In December, SVP of Engineering Mark Interrante announced the company joined the Cloud Native Computing Foundation, a Linux Foundation project that hosts Kubernetes. Salesforce joined other tech firms including AWS, Alibaba, Cisco, Dell Technologies, IBM, Intel, Microsoft, VMware and Google Cloud, to name a few.
Founder, chairman and CEO Mark Benioff has lofty ambitions for the company, well symbolized by the new headquarters opening next week in San Francisco. Salesforce Tower looms 1,070 feet above the city — the tallest office building west of the Mississippi and one visible from nearly every corner of the city, reports The New York Times.
But will its aggressive expansion hold up?
Many experts are confident in Salesforce's dominance of the global CRM market. The company's revenue growth is double that of the global market, and no single client comprises more than 5% of the company's total revenue, reports Seeking Alpha. In fact, from 2014 to 2018 the company expanded its base of $20 million plus customers from three to 24.

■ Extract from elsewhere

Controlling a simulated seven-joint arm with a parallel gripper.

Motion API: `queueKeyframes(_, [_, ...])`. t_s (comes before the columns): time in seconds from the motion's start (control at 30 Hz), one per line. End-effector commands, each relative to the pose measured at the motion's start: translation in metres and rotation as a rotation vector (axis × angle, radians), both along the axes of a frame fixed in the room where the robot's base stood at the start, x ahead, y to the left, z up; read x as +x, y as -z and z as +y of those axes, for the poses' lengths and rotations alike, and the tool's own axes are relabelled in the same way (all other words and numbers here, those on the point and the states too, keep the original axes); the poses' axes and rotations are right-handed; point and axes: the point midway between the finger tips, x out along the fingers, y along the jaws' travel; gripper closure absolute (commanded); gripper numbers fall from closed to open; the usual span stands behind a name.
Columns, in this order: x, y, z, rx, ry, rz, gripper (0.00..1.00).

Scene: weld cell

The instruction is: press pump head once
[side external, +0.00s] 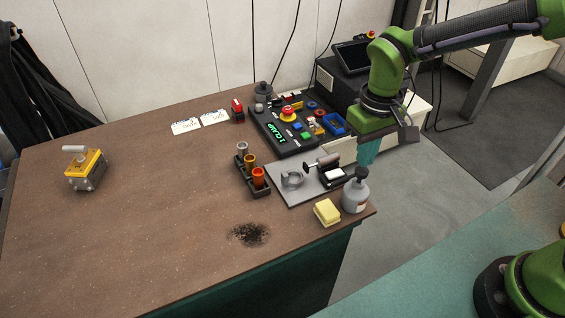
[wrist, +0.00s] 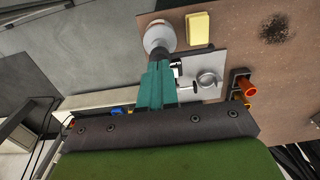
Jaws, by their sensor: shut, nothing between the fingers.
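A grey bottle (side external: 355,196) with a black pump head (side external: 361,173) stands at the right corner of the brown table (side external: 150,220), beside a yellow sponge (side external: 327,212). My gripper (side external: 366,160) points down with its teal fingers shut and empty. In the side view its fingertips appear just above the pump head; I cannot tell whether they touch. In the wrist view the gripper (wrist: 158,64) reaches toward the round bottle (wrist: 159,37), and its fingertips lie near the bottle's lower edge. The pump head is partly seen there.
A grey plate (side external: 290,192) with a ring clamp and roller lies left of the bottle. Dark crumbs (side external: 249,234) lie in front. The table's middle is clear.

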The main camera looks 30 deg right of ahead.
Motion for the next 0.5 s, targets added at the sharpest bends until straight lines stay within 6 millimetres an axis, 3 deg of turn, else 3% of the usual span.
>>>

Benioff believes the company will exceed $20 billion in revenue faster than previous enterprise software companies, and given that 57% of customers are new, the company may surpass its own expectations once again.
But Salesforce will have its work cut out for it. Microsoft may only have around 5% of the CRM market share today, according to TechTarget, but the company is steadily expanding its business portfolio. Other competitors including SAP, with a 13% market share, and Oracle, with less than a 10% market share, are also eager to dig into its lead.